(Entries taken from a collection)
########################################
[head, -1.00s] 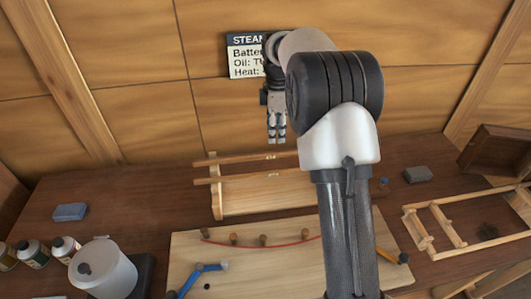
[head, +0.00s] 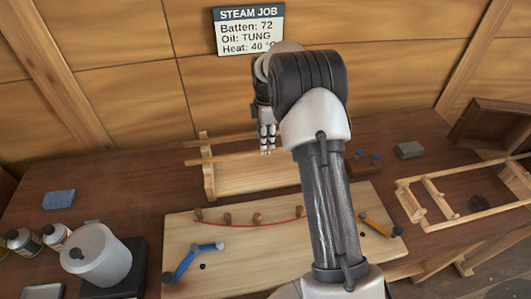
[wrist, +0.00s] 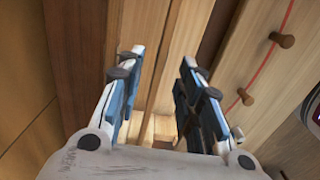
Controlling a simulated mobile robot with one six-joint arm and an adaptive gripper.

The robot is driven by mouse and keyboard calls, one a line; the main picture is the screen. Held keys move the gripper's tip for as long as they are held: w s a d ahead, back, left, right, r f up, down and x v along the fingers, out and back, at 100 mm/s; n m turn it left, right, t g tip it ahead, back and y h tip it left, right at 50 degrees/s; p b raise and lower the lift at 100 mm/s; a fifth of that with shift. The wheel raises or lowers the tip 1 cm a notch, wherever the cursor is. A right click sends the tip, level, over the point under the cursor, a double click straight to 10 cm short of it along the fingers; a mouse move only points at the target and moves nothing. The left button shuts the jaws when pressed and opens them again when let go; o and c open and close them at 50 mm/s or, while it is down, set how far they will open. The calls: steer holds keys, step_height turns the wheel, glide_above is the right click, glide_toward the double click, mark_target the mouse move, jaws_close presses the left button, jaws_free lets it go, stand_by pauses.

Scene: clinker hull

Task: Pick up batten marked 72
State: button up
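A wooden rack (head: 250,183) stands on the bench and holds two thin battens, a rear one (head: 205,144) and a front one (head: 215,159). Their right parts are hidden behind my arm, and no number on them is readable. My gripper (head: 267,150) points down at the battens, covering part of them in the head view. In the wrist view, my gripper (wrist: 160,95) has its fingers apart, with long wooden strips (wrist: 180,50) running beyond and between them. I cannot tell whether a batten lies between the fingertips.
A wall sign (head: 249,30) reads Batten: 72, Oil: TUNG, Heat: 40. In front of the rack lies a board (head: 225,265) with pegs, a red curve and blue and orange clamps. A white pot (head: 97,255) stands left; a wooden frame (head: 450,195) lies right.

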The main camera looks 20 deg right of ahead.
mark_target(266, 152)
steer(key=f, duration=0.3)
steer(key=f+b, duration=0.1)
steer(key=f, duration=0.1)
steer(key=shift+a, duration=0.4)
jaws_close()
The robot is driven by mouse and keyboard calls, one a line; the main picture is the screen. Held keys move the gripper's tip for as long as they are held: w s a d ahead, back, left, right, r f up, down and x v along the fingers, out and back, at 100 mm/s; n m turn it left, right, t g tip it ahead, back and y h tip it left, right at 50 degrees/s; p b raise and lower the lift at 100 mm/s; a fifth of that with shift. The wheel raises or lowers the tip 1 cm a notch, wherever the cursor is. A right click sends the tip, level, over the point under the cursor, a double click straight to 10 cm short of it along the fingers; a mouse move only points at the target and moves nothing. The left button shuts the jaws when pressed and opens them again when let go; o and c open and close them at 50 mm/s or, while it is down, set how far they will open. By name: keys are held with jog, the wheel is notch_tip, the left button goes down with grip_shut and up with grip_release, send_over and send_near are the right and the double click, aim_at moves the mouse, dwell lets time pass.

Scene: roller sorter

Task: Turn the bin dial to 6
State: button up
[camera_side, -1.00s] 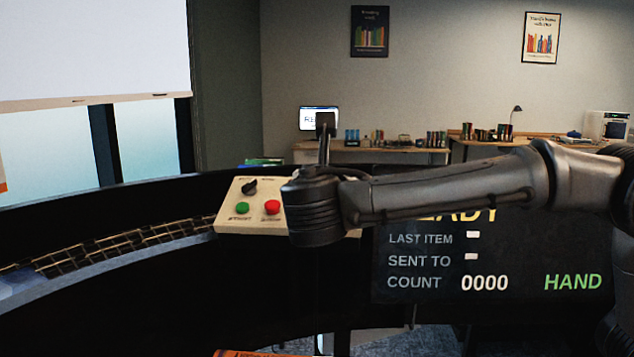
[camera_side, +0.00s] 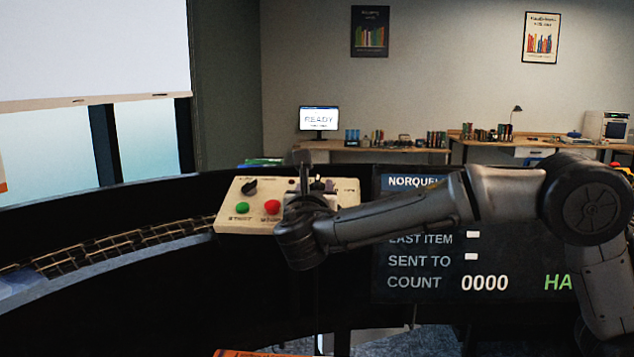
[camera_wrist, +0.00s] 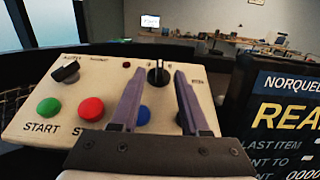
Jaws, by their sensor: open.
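The cream control panel (camera_side: 228,218) stands at the middle left in the side view. The bin dial, a black knob (camera_wrist: 158,74) with a white pointer mark, is at the panel's upper right in the wrist view. Its numbers are too small to read. My gripper (camera_wrist: 157,72) is open, its two fingers (camera_wrist: 126,103) pointing at the panel with the dial between and slightly beyond their tips. I cannot tell whether they touch it. In the side view my gripper (camera_side: 316,186) is in front of the panel's right part and hides much of the dial.
A green START button (camera_wrist: 50,107), a red button (camera_wrist: 91,108) and a black selector knob (camera_wrist: 67,71) are left of my fingers. A blue button (camera_wrist: 143,114) shows between them. The dark display (camera_side: 400,262) stands close on the right, with HAND partly covered.

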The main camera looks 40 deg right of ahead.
########################################
Check each line above for the string "Task" and show the ones that have it.

Task: Pick up batten marked 72
Task: Turn the bin dial to 6

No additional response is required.